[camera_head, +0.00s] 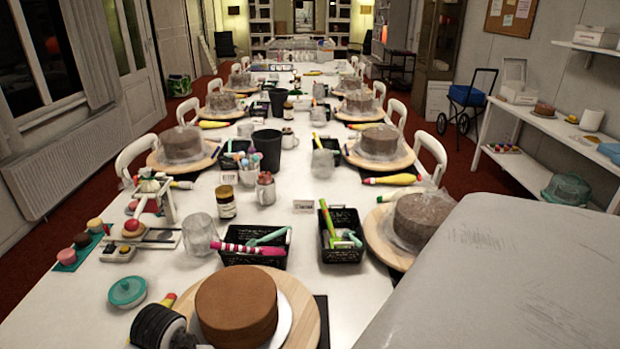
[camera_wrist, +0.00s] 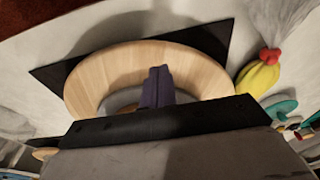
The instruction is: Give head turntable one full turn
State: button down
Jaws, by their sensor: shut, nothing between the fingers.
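The turntable at the near end of the table (camera_head: 305,312) is a round pale wooden disc. A brown unwrapped cake (camera_head: 236,306) stands on it on a white board. In the wrist view a wooden disc (camera_wrist: 88,82), apparently the same one, lies on a black mat. My gripper (camera_wrist: 157,72) shows there as dark purple fingers, shut and empty, in front of the disc's inner edge. I cannot tell whether the fingertips touch it. The cake is not clearly visible in that view; my gripper's body covers the lower part.
A teal lid (camera_head: 127,292) lies left of the turntable. A yellow piping bag with a red tip (camera_wrist: 260,75) lies close beside the disc. Black baskets (camera_head: 253,248) stand behind it. Another turntable (camera_head: 377,234) with a wrapped cake is at right. A black ribbed cylinder is at lower left.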

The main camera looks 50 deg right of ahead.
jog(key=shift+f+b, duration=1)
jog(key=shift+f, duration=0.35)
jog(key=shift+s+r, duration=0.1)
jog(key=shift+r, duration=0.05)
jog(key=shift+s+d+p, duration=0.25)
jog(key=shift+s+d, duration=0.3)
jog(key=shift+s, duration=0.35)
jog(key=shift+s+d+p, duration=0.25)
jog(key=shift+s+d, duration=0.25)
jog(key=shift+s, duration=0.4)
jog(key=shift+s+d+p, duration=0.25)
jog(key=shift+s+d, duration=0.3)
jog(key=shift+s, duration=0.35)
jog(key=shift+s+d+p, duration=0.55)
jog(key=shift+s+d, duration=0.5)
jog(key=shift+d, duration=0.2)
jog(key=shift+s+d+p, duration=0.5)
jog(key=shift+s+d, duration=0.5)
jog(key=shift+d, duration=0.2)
····················
▶ _Objective_
From the line that contains "The instruction is: Give" through the line that contains "State: button down", reproduce every line exactly, both end lines included.

▶ _Solution_
The instruction is: Give head turntable one full turn
State: button down

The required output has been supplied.